Ma was right. The wet and harassed dogs always managed to make their way within – at least one of the six doors that led into the house was bound to be ajar, at least one of the people who lived there was bound to develop a compassionate chink in their soggy armour. Once in, they would take up a safe position under the dining table, tuck both paws under their chin and settle down to looking at the wet world with silent reproach.



The world seemed composed entirely of grey-black nimbus and a charged sky. Tiny human-scale houses and trees give them scope and context. The water condensed and fell, condensed and fell, like this would now be the natural order of things forever. It fell on this patch of the earth which had been woodland next to a river – a pahaadi naala called Rispana – just a few decades before I was born. It seeped into the soil and nourished and replenished and made fecund. It became the root of a new grass shoot, a stronger tree root. It made its way to the food chain, it played its part in the water cycle, it inveigled itself into the sensual sequence, it thickened the emotional circuit.

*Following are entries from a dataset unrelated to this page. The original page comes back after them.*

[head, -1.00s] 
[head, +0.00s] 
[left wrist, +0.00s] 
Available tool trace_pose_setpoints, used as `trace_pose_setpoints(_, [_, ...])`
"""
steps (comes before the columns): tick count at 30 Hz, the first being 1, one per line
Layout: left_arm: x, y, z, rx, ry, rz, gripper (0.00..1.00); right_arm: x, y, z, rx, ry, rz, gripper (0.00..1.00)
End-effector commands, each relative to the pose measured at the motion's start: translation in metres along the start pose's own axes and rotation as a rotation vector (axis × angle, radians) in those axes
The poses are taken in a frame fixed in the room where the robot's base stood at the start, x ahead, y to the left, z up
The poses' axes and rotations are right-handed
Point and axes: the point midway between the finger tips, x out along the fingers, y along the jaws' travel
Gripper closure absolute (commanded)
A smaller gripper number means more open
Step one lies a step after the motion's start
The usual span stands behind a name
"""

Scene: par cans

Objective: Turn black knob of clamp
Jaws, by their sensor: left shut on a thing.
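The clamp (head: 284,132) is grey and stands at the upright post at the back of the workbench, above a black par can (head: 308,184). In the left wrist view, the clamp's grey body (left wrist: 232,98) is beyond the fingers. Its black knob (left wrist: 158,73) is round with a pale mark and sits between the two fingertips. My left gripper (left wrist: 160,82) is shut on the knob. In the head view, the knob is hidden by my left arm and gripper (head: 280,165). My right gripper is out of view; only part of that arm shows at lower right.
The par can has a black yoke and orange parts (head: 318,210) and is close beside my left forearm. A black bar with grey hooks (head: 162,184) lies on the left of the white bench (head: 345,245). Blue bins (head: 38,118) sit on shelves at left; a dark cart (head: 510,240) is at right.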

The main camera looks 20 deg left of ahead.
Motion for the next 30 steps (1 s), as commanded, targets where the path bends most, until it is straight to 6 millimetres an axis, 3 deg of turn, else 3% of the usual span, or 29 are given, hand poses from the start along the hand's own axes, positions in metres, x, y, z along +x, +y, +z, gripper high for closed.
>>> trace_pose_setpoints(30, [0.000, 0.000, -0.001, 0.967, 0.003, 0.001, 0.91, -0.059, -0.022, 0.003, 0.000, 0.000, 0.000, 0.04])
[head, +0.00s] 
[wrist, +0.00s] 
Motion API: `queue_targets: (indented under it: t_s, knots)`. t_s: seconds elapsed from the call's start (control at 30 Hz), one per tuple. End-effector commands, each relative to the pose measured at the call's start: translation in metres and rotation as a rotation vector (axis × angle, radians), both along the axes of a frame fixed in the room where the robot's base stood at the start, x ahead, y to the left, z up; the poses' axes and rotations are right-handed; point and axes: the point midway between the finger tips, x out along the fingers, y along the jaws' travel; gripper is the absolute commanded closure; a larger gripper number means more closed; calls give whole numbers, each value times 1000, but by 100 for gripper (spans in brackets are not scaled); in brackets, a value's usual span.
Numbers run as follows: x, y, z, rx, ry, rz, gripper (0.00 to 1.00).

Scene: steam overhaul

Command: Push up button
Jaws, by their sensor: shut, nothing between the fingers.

It’s not just the cloud-drop-earth continuum that makes the rain, we know. Rain is being made here on Baba’s forearm as he shivers and draws the khes – lighter than a blanket, heavier than a sheet – upon him. It’s being made here in didi’s desire for something crunchy and oily. Here, as we bite into that pataud, looking out of the window at the downpour, our tongues sharp with desire. Chachi and Ma have no choice but to worry about clothes not drying in time, but I can allow the cold moist wind to make my 15-year-old self feel a beauty and longing I don’t understand. Vaporous and being pulled, like the drops pulled by gravity. The rain is inside, on the skin, somewhere in the gut.